Well, here in the USA we have public Yoga classes cancelled at the whinging of Christians terrified of Hindu indoctrination, if not Satan worship.
There’s coverage now in the CBC, too. See http://www.cbc.ca/beta/news/canada/ottawa/university-ottawa-yoga-cultural-sensitivity-1.3330441.
I was at a coffee shop Saturday morning, heard a yoga instructor at the next table talking about it, too. As I was with my son (and trying not to eavesdrop), I only got the gist that she also would have no great objection to ‘rebranding’ if there was real offense. Kinda doubt the demographic at said shop are huge Sun readers, for what it’s worth. So sounds like it did happen, at least.
Said instructor, speaking of, also did make the point that cultures do blend and mix and learn from one another. I figure: sure, it’s only respectful to try to appreciate the original context of what you borrow. And still only basic freedom (and sensible, and the way we and the world get anywhere) still to be able to pick and choose the bits of anything you will adopt, after making that effort. Arrogant, dominant institutions like certain religions especially tend to be bothered by this. Go figure. They tend, however, I think, very dishonestly to try to make dogma sticky by attaching it to useful rituals. Agree with the rules (we ourselves once ‘borrowed’) on murder? Ah, that was our god’s thing, so you must also accept him. Similarly, suggesting doing healthy stretching exercises require you to endorse Samkhya seems, well…
A bit of a stretch…
I’d say also a lot of those philosophies are a lot more ‘additive’ in nature, traditionally, as I understand it.
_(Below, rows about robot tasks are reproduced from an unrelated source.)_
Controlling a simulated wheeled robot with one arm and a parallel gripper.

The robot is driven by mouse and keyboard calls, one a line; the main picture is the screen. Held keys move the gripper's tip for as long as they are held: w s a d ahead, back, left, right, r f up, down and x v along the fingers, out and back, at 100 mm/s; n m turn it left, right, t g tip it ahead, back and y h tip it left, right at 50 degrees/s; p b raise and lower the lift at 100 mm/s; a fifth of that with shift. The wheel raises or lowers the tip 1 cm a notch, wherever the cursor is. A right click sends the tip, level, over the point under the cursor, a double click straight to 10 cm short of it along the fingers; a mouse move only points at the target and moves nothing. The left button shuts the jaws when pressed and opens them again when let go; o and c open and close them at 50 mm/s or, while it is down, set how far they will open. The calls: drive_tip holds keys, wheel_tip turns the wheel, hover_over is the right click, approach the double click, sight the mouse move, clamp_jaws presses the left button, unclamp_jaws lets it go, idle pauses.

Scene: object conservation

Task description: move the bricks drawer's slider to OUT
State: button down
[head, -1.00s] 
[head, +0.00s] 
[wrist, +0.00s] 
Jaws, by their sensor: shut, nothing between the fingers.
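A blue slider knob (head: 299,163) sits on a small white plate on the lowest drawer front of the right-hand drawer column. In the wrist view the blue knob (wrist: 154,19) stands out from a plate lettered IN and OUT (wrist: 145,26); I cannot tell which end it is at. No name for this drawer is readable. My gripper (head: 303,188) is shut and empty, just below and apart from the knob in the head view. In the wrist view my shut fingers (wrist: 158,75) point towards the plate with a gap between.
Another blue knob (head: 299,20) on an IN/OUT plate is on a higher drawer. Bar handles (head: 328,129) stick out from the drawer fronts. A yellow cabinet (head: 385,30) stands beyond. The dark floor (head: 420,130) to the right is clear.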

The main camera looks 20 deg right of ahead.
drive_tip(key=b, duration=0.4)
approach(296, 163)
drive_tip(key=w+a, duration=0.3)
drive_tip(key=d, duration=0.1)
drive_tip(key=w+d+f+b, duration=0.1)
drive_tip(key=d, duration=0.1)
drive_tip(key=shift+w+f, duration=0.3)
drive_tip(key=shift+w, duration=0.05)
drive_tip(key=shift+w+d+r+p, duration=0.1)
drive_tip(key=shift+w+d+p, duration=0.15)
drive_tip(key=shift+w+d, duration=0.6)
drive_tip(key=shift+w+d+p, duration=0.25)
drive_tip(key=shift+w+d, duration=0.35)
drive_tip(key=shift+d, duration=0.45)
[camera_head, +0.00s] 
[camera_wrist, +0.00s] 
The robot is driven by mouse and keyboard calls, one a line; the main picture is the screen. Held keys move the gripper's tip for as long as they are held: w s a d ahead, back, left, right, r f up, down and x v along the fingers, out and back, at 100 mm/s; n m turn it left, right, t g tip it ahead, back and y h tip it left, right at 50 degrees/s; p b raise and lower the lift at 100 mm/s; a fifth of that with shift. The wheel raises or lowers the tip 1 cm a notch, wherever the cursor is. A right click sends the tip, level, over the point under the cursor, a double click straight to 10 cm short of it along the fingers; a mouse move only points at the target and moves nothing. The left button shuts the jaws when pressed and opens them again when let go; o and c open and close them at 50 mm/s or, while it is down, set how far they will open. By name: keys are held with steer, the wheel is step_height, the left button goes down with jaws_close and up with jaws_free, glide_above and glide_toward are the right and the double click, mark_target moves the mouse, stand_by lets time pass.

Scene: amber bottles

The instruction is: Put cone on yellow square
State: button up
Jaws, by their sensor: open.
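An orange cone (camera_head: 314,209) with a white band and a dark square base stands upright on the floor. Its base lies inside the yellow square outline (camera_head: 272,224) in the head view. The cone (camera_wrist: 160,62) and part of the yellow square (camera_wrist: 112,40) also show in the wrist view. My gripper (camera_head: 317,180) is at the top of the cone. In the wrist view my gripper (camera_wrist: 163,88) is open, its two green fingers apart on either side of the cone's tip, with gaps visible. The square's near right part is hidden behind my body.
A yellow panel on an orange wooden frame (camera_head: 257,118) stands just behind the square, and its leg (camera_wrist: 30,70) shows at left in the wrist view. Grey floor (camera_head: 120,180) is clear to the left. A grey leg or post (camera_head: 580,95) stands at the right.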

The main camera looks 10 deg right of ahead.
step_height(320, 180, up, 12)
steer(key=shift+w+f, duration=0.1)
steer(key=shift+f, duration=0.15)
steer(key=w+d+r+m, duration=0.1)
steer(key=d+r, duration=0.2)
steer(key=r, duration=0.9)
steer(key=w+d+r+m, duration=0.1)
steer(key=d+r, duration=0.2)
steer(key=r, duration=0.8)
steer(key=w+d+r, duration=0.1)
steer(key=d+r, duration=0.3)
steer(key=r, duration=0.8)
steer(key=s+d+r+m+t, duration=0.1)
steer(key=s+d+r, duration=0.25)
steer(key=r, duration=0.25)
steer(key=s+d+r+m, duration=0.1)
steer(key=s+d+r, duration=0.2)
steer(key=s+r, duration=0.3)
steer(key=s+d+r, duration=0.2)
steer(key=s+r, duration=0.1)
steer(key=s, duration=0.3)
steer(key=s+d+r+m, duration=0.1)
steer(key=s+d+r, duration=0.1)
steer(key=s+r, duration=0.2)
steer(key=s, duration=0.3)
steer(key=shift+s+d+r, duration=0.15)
As in: it’s really pretty okay to think of it as a practise, a philosophy, add it to whatever else you do or believe, as it fits. So it doesn’t surprise me even practitioners of religions associated associated with it are mixed in their response, here. Which is an attitude I do like better myself.
Here, as in many cases, I think, it may be a bit of a mistake to let those most offended make the rules, even as it’s fair enough to note the objection. But hey, ‘contemplative stretching’? Whatever. I figure people will get the gist.